Harga Gabah Turun Tajam di Lapangan
Andreas menjelaskan, penundaan pembelian ini berdampak langsung pada turunnya harga gabah kering panen (GKP) di tingkat petani. Setelah sebelumnya sempat melonjak hingga Rp8.700 per kilogram (kg), kini harga anjlok menjadi sekitar Rp7.000 per kg.
“Penggiling menahan diri untuk membeli gabah, otomatis harga di petani turun karena tidak ada yang beli,” ujarnya.
Menurut data Panel Harga Badan Pangan Nasional (Bapanas) per Kamis (14/8/2025), harga GKP di tingkat penggiling masih lebih tinggi dari Harga Pembelian Pemerintah (HPP) sebesar Rp6.500 per kg. Meski begitu, tren penurunan tetap terjadi dalam beberapa pekan terakhir.
Andreas juga menyebut, sekitar 40% penggilingan padi memilih menutup operasional sejak maraknya pengungkapan kasus oplos beras. Pelaku usaha khawatir langkah mereka dapat memicu pemeriksaan hukum, sehingga memilih berhenti sementara.
“Di penggilingan, sudah ada 40% yang tutup akibat kasus oplos beras. Intinya mereka masih takut untuk membuka penggilingan,” imbuhnya.
Persaingan Tidak Sehat dan Imbauan Hentikan Pembelian
Terpisah, Ketua Umum Persatuan Pengusaha Penggilingan Padi dan Beras (Perpadi) Sutarto Alimoeso mengusulkan agar Perum Bulog dan pengusaha penggilingan padi menghentikan sementara pembelian gabah dari petani.
Ia menilai saat ini terjadi perebutan bahan baku di lapangan yang memicu persaingan tidak sehat, sehingga harga melambung jauh di atas HPP. “Sekarang kan situasinya gabahnya lagi susah sehingga terjadi persaingan yang menurut saya juga menjadi kurang sehat,” ujar Sutarto, Rabu (13/8/2025).
Menurutnya, bulan-bulan ini penggilingan padi memang cenderung menghentikan aktivitas karena pasokan gabah berkurang. Faktor kelangkaan tersebut turut memicu harga naik, sebelum akhirnya tren menurun terjadi akibat kebijakan menahan pembelian.
Karena itu, ia mendorong semua pihak, termasuk Bulog, untuk sementara menghentikan pembelian gabah. Langkah ini diyakini dapat menurunkan harga secara perlahan dan mengembalikan kondisi pasar lebih stabil.

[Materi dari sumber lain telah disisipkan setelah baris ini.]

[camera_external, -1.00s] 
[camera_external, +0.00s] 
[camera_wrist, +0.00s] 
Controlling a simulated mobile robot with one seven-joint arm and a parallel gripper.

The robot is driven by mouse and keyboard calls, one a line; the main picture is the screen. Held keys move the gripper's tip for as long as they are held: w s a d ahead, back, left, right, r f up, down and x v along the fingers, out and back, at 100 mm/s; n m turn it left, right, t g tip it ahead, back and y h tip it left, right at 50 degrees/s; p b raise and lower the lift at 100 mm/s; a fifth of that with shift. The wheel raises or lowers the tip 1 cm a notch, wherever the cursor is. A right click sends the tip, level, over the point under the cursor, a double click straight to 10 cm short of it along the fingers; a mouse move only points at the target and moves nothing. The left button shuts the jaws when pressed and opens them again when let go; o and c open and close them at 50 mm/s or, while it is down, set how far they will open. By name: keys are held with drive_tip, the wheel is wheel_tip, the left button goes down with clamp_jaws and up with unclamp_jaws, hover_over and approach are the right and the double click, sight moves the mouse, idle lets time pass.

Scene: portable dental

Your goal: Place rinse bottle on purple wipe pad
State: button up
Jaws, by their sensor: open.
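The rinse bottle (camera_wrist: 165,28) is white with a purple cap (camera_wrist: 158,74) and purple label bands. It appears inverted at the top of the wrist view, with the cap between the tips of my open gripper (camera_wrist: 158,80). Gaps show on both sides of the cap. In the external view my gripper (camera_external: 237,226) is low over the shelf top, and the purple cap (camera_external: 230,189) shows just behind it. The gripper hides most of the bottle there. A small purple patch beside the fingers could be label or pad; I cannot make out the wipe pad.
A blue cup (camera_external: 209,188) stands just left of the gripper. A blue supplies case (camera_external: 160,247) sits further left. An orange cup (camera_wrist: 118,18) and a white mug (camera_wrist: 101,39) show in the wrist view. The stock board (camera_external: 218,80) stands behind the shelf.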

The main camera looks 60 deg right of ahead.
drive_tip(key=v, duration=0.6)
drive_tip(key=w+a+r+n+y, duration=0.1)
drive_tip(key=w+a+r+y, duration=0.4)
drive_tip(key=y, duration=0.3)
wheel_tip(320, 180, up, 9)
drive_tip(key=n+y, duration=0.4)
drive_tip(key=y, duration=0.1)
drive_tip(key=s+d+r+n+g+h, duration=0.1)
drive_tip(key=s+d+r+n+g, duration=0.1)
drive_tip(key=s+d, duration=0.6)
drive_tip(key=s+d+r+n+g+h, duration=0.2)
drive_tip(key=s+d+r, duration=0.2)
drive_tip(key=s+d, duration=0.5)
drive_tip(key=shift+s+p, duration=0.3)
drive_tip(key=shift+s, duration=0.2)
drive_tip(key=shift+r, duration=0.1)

“Bulog segera saja mengeluarkan cadangannya ke pasar. Kalau Bulog masih beli gabah, penggilingan beli, harga akan terus naik,” tegas Sutarto.
Situasi penurunan harga gabah saat ini disebabkan kombinasi faktor hukum dan pasar. Kekhawatiran pelaku usaha terhadap pemeriksaan aparat membuat pembelian terhenti, sementara pasokan yang sebelumnya langka mulai tersedia kembali.
Langkah menahan pembelian gabah memang berdampak negatif pada petani dalam jangka pendek, namun diharapkan dapat menstabilkan harga di kemudian hari.
Pemerintah dan pelaku usaha diharapkan dapat merumuskan mekanisme pengawasan yang tidak mengganggu rantai pasok, sambil menindak tegas pelanggaran seperti oplosan beras.
Dukungan bagi petani melalui kebijakan harga dan akses pasar tetap menjadi prioritas untuk menghindari kerugian lebih besar.
Koordinasi lintas sektor menjadi kunci agar harga gabah stabil dan kesejahteraan petani tetap terjaga. (*)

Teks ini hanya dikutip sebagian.